INFORMATION SHOWN:
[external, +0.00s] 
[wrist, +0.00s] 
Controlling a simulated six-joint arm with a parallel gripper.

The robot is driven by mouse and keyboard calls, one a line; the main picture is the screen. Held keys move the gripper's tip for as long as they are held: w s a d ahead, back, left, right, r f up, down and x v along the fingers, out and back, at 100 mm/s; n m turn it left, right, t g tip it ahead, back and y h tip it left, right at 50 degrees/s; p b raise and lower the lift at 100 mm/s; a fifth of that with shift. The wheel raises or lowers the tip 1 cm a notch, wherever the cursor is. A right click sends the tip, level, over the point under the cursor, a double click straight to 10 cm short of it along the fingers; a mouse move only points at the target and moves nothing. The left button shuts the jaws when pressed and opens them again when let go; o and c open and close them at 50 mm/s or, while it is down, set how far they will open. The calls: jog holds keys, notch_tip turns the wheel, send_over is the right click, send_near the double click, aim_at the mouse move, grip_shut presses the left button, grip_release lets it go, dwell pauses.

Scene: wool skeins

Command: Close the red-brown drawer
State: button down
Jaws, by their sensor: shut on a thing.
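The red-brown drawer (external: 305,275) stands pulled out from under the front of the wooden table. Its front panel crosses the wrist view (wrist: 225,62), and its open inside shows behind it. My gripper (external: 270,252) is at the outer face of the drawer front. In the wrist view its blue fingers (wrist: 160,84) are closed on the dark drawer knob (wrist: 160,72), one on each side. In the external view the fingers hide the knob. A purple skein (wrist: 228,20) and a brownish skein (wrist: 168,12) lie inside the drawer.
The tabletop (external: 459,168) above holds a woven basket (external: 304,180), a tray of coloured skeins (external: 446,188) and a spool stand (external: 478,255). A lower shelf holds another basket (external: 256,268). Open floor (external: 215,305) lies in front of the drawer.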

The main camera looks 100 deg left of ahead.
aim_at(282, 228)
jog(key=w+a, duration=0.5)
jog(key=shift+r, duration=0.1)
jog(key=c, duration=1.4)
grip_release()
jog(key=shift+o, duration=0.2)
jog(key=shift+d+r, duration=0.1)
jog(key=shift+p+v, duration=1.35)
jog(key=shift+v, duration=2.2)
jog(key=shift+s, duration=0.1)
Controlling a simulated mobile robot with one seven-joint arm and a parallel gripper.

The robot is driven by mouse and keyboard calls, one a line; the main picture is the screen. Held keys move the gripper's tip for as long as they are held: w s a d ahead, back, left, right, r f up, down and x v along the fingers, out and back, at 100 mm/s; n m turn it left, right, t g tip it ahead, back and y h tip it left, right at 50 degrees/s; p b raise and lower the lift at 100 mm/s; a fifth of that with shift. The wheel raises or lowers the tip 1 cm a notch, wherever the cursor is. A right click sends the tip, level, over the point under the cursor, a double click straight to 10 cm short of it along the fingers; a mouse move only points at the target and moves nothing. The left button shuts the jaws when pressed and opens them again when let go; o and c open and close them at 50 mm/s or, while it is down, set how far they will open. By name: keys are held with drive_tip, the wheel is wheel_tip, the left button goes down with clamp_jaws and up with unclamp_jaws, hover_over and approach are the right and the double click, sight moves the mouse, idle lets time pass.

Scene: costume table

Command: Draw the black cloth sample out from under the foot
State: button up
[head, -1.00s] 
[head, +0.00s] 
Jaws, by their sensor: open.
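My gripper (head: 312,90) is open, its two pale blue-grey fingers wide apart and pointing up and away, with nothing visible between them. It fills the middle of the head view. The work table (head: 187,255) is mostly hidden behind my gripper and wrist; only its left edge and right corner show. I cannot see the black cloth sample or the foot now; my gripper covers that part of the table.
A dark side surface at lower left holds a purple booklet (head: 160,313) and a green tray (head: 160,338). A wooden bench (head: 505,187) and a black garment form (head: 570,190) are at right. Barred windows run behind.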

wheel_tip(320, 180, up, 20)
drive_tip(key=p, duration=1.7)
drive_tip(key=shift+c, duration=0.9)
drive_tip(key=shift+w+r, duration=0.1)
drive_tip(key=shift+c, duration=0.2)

WHAT TO PRODUCE: Every record above should be output exactly.

EXERCISE SOLUTION:
[external, +0.00s] 
[wrist, +0.00s] 
Controlling a simulated six-joint arm with a parallel gripper.

The robot is driven by mouse and keyboard calls, one a line; the main picture is the screen. Held keys move the gripper's tip for as long as they are held: w s a d ahead, back, left, right, r f up, down and x v along the fingers, out and back, at 100 mm/s; n m turn it left, right, t g tip it ahead, back and y h tip it left, right at 50 degrees/s; p b raise and lower the lift at 100 mm/s; a fifth of that with shift. The wheel raises or lowers the tip 1 cm a notch, wherever the cursor is. A right click sends the tip, level, over the point under the cursor, a double click straight to 10 cm short of it along the fingers; a mouse move only points at the target and moves nothing. The left button shuts the jaws when pressed and opens them again when let go; o and c open and close them at 50 mm/s or, while it is down, set how far they will open. The calls: jog holds keys, notch_tip turns the wheel, send_over is the right click, send_near the double click, aim_at the mouse move, grip_shut presses the left button, grip_release lets it go, dwell pauses.

Scene: wool skeins

Command: Close the red-brown drawer
State: button down
Jaws, by their sensor: shut on a thing.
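The red-brown drawer (external: 305,275) stands pulled out from under the front of the wooden table. Its front panel crosses the wrist view (wrist: 225,62), and its open inside shows behind it. My gripper (external: 270,252) is at the outer face of the drawer front. In the wrist view its blue fingers (wrist: 160,84) are closed on the dark drawer knob (wrist: 160,72), one on each side. In the external view the fingers hide the knob. A purple skein (wrist: 228,20) and a brownish skein (wrist: 168,12) lie inside the drawer.
The tabletop (external: 459,168) above holds a woven basket (external: 304,180), a tray of coloured skeins (external: 446,188) and a spool stand (external: 478,255). A lower shelf holds another basket (external: 256,268). Open floor (external: 215,305) lies in front of the drawer.

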The main camera looks 100 deg left of ahead.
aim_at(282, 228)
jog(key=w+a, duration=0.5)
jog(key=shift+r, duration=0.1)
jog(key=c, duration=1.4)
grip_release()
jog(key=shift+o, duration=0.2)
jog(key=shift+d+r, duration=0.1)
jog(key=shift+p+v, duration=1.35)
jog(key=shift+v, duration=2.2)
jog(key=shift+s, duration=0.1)
Controlling a simulated mobile robot with one seven-joint arm and a parallel gripper.

The robot is driven by mouse and keyboard calls, one a line; the main picture is the screen. Held keys move the gripper's tip for as long as they are held: w s a d ahead, back, left, right, r f up, down and x v along the fingers, out and back, at 100 mm/s; n m turn it left, right, t g tip it ahead, back and y h tip it left, right at 50 degrees/s; p b raise and lower the lift at 100 mm/s; a fifth of that with shift. The wheel raises or lowers the tip 1 cm a notch, wherever the cursor is. A right click sends the tip, level, over the point under the cursor, a double click straight to 10 cm short of it along the fingers; a mouse move only points at the target and moves nothing. The left button shuts the jaws when pressed and opens them again when let go; o and c open and close them at 50 mm/s or, while it is down, set how far they will open. By name: keys are held with drive_tip, the wheel is wheel_tip, the left button goes down with clamp_jaws and up with unclamp_jaws, hover_over and approach are the right and the double click, sight moves the mouse, idle lets time pass.

Scene: costume table

Command: Draw the black cloth sample out from under the foot
State: button up
[head, -1.00s] 
[head, +0.00s] 
Jaws, by their sensor: open.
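My gripper (head: 312,90) is open, its two pale blue-grey fingers wide apart and pointing up and away, with nothing visible between them. It fills the middle of the head view. The work table (head: 187,255) is mostly hidden behind my gripper and wrist; only its left edge and right corner show. I cannot see the black cloth sample or the foot now; my gripper covers that part of the table.
A dark side surface at lower left holds a purple booklet (head: 160,313) and a green tray (head: 160,338). A wooden bench (head: 505,187) and a black garment form (head: 570,190) are at right. Barred windows run behind.

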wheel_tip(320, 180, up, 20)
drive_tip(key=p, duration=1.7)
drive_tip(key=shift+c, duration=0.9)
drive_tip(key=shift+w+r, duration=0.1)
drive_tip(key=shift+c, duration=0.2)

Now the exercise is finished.